Simulation of Nonlinear Optical Absorption in Silicon Optical Waveguide
From the perspective of nonlinear silicon photonics, the strong light confinement in sub-micron sized silicon waveguides increases the effective nonlinearity. However, the high optical power density in the waveguide core also increase nonlinear absorption and hence the device self-heating . In this work, effects of two photon absorption (TPA) and TPA-induced free carrier absorption (FCA) are investigated at the 1550nm telecom wavelength (C-band) in continuous-wave light scenario.

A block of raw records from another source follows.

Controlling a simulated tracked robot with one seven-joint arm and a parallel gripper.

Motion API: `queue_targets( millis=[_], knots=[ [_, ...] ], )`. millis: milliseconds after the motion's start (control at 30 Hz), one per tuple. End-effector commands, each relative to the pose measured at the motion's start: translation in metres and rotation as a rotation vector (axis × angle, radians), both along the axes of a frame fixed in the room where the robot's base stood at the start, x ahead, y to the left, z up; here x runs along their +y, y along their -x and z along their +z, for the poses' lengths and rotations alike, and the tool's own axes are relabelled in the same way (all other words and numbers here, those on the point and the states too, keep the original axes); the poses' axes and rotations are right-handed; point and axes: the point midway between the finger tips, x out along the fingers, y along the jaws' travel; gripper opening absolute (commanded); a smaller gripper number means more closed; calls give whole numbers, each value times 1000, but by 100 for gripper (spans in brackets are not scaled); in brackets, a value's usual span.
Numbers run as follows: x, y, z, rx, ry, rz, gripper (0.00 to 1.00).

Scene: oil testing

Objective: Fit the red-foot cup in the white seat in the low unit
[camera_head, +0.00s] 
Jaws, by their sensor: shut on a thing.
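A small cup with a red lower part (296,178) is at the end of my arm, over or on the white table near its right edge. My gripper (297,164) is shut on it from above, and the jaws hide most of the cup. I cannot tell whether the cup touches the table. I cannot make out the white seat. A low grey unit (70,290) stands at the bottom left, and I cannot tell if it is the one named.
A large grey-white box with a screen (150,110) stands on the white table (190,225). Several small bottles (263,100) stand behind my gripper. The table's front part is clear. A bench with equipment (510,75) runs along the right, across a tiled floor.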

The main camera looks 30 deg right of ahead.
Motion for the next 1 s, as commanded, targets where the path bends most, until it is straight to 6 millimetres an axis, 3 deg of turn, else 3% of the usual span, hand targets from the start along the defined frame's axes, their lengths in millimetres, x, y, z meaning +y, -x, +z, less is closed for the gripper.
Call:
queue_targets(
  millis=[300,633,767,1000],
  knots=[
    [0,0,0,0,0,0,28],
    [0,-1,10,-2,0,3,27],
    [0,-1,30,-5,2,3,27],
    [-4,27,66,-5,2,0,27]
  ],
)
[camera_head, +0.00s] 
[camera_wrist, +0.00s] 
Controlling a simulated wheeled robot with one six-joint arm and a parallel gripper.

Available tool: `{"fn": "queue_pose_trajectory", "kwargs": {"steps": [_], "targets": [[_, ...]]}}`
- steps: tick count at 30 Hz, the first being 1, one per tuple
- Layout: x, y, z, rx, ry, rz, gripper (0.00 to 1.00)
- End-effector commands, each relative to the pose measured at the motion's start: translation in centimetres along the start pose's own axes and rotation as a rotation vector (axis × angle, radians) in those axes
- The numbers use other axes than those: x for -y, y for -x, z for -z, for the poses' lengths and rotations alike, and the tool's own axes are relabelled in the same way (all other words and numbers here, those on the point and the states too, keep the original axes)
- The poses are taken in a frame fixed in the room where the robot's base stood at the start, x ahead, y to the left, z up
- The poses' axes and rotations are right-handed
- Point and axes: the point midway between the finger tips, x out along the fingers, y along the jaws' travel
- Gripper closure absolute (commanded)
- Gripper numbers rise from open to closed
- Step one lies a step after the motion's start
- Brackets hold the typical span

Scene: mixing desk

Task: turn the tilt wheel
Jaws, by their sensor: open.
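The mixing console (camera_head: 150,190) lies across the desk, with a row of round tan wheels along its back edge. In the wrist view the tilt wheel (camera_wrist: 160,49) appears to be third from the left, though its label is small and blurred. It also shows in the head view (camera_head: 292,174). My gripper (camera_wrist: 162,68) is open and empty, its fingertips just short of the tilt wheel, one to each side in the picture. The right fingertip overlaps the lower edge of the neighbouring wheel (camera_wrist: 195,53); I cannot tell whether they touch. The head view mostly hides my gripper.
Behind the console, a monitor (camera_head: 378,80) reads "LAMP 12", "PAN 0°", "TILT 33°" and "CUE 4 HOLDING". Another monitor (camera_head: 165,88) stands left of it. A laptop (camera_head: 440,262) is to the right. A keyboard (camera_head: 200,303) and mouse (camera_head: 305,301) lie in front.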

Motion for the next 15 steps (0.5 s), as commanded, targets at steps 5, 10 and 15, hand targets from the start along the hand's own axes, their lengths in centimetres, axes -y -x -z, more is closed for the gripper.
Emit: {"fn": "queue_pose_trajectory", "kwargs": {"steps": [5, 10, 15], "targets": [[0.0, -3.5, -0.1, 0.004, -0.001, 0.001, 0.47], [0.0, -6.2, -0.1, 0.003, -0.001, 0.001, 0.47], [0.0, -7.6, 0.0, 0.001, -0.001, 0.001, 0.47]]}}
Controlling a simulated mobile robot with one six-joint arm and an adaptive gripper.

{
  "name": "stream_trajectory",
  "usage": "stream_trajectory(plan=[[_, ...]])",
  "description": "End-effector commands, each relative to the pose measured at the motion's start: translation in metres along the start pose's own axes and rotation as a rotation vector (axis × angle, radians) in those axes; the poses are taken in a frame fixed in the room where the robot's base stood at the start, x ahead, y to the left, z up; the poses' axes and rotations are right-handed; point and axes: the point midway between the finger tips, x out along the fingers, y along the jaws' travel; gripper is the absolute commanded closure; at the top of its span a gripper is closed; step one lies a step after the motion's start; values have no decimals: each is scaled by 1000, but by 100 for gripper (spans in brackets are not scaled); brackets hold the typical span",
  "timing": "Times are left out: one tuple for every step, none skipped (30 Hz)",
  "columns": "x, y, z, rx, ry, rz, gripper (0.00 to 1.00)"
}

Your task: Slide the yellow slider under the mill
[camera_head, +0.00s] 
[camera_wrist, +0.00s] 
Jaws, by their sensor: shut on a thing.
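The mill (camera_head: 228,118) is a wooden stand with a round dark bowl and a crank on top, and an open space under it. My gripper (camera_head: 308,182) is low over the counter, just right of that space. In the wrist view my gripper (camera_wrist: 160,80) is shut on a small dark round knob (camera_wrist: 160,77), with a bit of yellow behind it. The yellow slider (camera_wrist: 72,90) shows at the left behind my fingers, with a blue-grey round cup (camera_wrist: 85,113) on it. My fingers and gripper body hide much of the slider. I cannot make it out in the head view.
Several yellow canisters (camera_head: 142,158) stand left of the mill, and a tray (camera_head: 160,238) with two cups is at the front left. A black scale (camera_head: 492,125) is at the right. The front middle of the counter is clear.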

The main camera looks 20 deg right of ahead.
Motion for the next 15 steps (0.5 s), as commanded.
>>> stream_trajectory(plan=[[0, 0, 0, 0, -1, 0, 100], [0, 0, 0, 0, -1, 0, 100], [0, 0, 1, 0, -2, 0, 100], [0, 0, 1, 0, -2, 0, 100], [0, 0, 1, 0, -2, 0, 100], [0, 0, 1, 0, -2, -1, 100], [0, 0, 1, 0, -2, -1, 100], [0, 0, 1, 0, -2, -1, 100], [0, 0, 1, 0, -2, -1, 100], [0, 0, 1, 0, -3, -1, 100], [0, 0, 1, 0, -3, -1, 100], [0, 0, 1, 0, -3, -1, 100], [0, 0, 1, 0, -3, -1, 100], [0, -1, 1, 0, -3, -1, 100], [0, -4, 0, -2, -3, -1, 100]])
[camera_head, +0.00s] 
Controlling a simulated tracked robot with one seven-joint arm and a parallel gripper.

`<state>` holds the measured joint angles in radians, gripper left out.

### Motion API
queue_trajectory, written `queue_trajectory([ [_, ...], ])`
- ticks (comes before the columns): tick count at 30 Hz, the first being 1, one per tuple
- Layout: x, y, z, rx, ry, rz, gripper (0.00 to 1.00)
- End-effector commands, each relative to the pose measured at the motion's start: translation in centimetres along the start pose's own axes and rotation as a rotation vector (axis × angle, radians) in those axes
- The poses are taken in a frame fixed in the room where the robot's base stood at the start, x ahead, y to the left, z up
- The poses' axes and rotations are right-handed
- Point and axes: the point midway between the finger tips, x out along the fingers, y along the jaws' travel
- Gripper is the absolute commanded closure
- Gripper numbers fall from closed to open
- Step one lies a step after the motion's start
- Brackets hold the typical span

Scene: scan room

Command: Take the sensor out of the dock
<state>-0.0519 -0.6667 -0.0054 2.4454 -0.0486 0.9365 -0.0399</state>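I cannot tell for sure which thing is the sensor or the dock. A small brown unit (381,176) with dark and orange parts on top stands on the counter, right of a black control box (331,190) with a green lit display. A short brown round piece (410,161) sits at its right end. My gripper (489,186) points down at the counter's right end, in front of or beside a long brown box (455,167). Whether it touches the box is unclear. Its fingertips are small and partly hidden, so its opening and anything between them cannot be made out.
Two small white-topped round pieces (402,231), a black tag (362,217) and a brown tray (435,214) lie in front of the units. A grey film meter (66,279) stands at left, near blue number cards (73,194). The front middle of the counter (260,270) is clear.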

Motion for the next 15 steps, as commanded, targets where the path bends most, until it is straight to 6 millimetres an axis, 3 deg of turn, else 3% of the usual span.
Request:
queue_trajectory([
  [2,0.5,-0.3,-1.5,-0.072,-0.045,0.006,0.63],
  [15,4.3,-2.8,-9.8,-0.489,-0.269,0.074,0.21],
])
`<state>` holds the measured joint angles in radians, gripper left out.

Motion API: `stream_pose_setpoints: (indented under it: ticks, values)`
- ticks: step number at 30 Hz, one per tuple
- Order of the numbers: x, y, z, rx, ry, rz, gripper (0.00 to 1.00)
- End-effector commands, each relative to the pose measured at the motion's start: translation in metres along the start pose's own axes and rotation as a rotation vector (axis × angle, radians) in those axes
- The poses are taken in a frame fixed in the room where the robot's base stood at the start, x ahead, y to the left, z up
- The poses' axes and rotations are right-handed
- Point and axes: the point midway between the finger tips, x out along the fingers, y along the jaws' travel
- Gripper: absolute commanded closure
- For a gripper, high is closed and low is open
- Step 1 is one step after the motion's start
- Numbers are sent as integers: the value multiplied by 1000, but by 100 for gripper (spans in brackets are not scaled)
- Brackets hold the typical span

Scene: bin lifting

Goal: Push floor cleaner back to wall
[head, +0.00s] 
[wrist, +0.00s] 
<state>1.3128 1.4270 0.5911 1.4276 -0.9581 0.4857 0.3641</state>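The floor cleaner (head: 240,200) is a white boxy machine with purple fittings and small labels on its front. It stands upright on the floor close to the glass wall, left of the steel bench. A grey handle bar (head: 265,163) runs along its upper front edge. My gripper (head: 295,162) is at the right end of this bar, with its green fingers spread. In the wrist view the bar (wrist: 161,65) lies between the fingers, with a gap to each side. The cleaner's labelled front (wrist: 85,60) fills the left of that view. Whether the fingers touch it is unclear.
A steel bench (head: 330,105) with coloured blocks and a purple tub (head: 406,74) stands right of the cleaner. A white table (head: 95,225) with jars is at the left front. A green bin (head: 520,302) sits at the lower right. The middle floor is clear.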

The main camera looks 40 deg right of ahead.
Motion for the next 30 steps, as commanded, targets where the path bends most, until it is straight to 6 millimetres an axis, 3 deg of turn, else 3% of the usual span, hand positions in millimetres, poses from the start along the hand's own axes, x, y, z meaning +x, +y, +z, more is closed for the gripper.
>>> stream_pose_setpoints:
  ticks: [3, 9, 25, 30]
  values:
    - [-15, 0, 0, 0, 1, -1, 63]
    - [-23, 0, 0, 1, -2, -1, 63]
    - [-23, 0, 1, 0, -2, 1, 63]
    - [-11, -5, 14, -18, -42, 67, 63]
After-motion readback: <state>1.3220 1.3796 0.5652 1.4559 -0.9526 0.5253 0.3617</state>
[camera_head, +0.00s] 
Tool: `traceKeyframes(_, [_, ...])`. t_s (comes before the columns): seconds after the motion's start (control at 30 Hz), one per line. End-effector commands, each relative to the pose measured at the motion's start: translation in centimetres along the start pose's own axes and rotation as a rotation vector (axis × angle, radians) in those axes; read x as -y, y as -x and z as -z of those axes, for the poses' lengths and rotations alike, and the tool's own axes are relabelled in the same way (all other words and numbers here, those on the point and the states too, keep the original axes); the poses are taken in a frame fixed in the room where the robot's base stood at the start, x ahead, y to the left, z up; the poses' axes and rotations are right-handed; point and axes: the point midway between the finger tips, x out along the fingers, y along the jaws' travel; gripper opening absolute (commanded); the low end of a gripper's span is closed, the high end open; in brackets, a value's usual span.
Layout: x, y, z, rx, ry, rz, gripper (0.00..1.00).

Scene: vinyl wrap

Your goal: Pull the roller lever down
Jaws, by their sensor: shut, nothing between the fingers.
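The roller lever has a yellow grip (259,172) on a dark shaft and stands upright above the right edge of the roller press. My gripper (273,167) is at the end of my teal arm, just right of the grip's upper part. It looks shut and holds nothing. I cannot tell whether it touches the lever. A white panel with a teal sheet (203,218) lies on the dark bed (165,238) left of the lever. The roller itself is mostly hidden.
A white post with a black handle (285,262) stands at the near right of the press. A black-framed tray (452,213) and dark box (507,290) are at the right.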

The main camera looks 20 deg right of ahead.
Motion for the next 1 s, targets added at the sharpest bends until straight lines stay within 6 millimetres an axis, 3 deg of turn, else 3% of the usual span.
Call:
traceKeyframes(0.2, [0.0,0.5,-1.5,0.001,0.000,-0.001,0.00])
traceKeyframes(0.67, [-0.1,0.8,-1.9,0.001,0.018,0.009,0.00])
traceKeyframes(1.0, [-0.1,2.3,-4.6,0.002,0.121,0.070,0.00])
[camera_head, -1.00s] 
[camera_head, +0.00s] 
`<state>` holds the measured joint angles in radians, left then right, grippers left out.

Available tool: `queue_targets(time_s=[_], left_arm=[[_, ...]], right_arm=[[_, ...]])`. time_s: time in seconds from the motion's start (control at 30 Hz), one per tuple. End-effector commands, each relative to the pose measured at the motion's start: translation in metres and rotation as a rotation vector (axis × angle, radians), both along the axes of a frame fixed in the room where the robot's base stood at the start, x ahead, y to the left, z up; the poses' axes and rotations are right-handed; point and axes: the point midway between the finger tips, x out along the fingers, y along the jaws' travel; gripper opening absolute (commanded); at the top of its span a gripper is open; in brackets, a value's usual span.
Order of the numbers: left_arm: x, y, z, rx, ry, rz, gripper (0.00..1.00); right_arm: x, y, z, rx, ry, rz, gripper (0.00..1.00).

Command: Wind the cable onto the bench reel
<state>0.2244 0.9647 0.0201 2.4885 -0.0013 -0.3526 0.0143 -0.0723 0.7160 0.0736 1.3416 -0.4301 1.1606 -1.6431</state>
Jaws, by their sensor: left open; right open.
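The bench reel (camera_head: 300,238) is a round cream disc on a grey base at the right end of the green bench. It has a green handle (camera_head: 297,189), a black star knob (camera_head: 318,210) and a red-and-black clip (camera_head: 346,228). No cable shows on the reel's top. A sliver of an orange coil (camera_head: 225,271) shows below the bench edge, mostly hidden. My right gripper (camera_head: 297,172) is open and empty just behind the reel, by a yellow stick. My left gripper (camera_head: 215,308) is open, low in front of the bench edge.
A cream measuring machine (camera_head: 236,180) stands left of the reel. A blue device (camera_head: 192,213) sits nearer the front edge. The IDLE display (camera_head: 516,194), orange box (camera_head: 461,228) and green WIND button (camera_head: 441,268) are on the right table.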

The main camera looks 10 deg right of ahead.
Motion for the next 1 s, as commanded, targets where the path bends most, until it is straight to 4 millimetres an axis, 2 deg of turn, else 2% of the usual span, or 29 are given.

In the first part of the work, beam envelope method in wave optics module is implemented for a 3D nonlinear silicon waveguide optical transmission simulation. The first principle nonlinear loss definition is introduced to the imaginary part of silicon refractive index, which is a function of the spatial electric field strength. Buffer regions with linear silicon refractive index are used to facilitate boundary optical mode computations. As shown in Fig.1, it is feasible to simulation a first principle 3D nonlinear optical transmission through a 0.5mm long silicon waveguide. Linear discretization is used to make this 3D simulation run possible on a laptop with 8GB free memory. Given adequate computational resources, the coupled TPA-induced free carrier effects and self-heating in silicon may be simulated in full dimension.
In the second part of the work, an approximated 2D+1D segmented model (2D cross section and 1D propagation direction) has been used to downscale the overall computational cost and time. And a computationally lite application is built for web-based Comsol server usage scenario. The two-dimensional opto-thermal simulations are shown in Fig.2. Wave optics module is used to simulate the optical waveguiding mode in the 2D cross section of waveguide. Optical energy density (correlated to optical power flux density) are used to approximate first principle nonlinear optical absorption (TPA and FCA) with the relevant effective area value. Here all absorbed light power density (in unit of W/m3) are assumed as spatial heating source in the core of silicon waveguide. Heat transfer module is used to simulate the thermal problem in this 2D cross section of waveguide. For realistic estimation of silicon-on-insulator structure, the thermal problem considers stacks of a 500um-height silicon substrate and a 2um-height silicon dioxide layer. A realistic heat transfer coefficient is defined at the bottom of silicon substrate to emulate cooling effects by a heat sink. One-dimensional opto-thermal simulation are shown in Fig.3. Two-dimensional solutions from optical and thermal solvers (shown in Fig.2) are projected into parameters used in a 1D effective propagation equation of optical power along waveguide propagation direction, which is implemented in general PDE form. The approximated temperature rise is interpolated as function of optical power based on pre-calculated 2D solution.
References 1. Minhao Pu, Yaohui Chen, Kresten Yvind, Influence of thermal effects induced by nonlinear absorption on four-wave mixing in silicon waveguides, IEEE conference on Group IV photonics, 2014.